Most industry watchers accept that TDSR is here to stay for the long term. Under the framework, banks granting new property loans to individuals have to ensure a borrower’s total monthly debt obligations (including car loan and credit card repayments) do not exceed 60 per cent of gross monthly income.

“The reason caveats have recovered in Q2,” said Savills Singapore research head Alan Cheong, “is that demand is extremely price elastic or price sensitive. Even a slight price decline would lure many potential buyers back to the market”.

“In 2012 and 2013, the market was fixated with new property launches. In 2014, the genuine upgraders and even investors who are not overwrought by new-fangled small-format homes have started to look at the resale market where more habitable, larger apartments are to be found, and they have started to plunge into the market.

“And the sellers of such properties being individuals, unlike developers, have little bargaining power and acceded to the buyer’s price offers. Hence, prices in the resale market have gone down.”

DTZ’s Ms Lee said the strong new home sales in Q2 was amid an increase in launches by developers.

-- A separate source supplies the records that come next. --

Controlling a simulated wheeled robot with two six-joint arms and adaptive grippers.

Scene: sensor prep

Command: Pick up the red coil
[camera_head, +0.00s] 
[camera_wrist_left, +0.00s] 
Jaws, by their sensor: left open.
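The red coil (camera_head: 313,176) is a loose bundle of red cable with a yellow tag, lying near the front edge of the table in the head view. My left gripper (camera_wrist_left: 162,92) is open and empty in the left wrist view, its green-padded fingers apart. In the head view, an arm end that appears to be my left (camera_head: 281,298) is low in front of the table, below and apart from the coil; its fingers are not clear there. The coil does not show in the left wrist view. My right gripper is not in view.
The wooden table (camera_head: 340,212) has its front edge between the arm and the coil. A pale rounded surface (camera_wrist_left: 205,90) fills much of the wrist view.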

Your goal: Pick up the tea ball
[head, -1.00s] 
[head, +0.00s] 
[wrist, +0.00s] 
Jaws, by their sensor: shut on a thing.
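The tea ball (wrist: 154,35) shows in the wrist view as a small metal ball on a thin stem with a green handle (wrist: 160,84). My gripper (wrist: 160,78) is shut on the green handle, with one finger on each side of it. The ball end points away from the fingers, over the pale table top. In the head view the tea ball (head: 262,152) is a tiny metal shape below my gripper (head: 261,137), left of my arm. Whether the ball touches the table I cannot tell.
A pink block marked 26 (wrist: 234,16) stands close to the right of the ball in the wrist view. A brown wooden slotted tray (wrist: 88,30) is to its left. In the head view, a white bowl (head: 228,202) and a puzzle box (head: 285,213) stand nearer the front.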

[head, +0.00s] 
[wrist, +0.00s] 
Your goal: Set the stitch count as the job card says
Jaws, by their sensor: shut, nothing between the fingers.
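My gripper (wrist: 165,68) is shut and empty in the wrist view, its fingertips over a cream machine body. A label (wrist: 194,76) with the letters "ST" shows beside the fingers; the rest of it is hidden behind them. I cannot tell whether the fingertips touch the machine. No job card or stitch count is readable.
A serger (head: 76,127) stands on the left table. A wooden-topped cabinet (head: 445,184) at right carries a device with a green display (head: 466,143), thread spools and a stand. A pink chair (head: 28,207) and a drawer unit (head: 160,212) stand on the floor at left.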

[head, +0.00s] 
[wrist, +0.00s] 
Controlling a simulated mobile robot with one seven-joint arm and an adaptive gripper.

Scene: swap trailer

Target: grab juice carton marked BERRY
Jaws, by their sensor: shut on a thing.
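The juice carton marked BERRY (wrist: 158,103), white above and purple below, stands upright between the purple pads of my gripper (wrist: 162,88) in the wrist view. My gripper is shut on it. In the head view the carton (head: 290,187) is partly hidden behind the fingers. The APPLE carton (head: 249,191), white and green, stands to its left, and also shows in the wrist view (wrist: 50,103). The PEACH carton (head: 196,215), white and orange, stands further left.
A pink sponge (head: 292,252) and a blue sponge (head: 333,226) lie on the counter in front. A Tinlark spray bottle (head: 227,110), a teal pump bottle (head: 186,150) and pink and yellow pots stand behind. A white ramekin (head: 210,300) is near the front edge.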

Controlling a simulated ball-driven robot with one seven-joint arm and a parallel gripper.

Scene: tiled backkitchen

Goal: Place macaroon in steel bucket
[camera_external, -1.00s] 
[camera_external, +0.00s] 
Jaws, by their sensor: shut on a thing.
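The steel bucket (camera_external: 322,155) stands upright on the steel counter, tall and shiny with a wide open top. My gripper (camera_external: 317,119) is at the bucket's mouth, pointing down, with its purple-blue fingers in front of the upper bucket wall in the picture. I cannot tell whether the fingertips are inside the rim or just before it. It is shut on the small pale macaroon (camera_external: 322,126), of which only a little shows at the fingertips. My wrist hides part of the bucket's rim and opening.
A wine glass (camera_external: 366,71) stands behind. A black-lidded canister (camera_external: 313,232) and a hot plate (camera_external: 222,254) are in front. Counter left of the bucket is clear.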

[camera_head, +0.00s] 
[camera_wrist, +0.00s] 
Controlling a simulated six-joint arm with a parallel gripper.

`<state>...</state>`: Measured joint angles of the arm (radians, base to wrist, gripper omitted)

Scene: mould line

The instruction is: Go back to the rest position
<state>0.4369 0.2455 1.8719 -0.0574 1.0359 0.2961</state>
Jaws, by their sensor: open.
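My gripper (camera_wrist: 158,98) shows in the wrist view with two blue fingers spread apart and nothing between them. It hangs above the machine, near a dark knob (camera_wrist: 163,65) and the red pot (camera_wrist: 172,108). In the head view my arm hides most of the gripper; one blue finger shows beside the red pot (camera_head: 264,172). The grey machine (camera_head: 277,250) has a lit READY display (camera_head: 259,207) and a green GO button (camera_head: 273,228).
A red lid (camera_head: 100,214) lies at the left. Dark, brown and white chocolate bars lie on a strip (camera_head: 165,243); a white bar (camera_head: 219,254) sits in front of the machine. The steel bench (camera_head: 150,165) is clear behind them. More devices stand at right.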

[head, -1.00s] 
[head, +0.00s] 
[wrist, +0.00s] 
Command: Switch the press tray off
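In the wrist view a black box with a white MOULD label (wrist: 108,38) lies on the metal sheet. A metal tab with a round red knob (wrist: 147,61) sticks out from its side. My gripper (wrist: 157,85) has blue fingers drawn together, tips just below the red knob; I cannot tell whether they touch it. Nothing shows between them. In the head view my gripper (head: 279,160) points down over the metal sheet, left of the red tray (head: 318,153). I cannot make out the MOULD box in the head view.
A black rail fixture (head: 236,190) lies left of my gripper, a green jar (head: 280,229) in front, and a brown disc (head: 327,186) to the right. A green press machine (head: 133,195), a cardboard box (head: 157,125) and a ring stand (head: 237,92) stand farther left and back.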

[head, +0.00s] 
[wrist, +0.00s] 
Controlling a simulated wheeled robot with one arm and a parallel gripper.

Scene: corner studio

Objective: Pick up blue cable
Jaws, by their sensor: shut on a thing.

“Based on preliminary monthly numbers, developers launched 2,843 private homes in Q2, compared with 1,964 units launched in Q1. Big projects were released in Q2 in good locations and at attractive prices – such as Commonwealth Towers, Lakeville, Coco Palms and The Sorrento – resulting in relatively good sales,” said Ms Lee.

“Moreover, some previously launched projects saw renewed interest after new units were released at lower prices in Q2. For instance, the developers of The Panorama and Sky Habitat sold another 149 units and 153 units, respectively in Q2 after median prices were reduced by 10-15 per cent since these developments were first launched in Q1 2014 and Q2 2012, respectively.”

DTZ’s caveats analysis also showed that because Singaporeans’ share of private home purchases rose at a faster clip in Q2 compared with the more modest increases in buying by PRs and foreigners, the proportion of units bought by Singaporeans rose four percentage points quarter-on-quarter to 74 per cent.

Conversely, PRs saw a two percentage point retreat in their share to 17 per cent in Q2. Foreigners too posted a three percentage point fall in their share to 8 per cent.

Another finding is that 58 per cent of private homes picked up by Singaporeans in Q2 were new sales by developers. Among foreigners, the figure was 62 per cent. For PRs, however, it was a roughly equal split of the source of units between new sales and resales. Of the 574 units PRs acquired in the second quarter, 47 per cent comprised new sales, and 46 per cent resales, with the balance 7 per cent involving subsale transactions.

“It appears that a higher proportion of PRs are buying for owner occupation and hence want a completed property they can move into immediately,” suggests Ms Lee.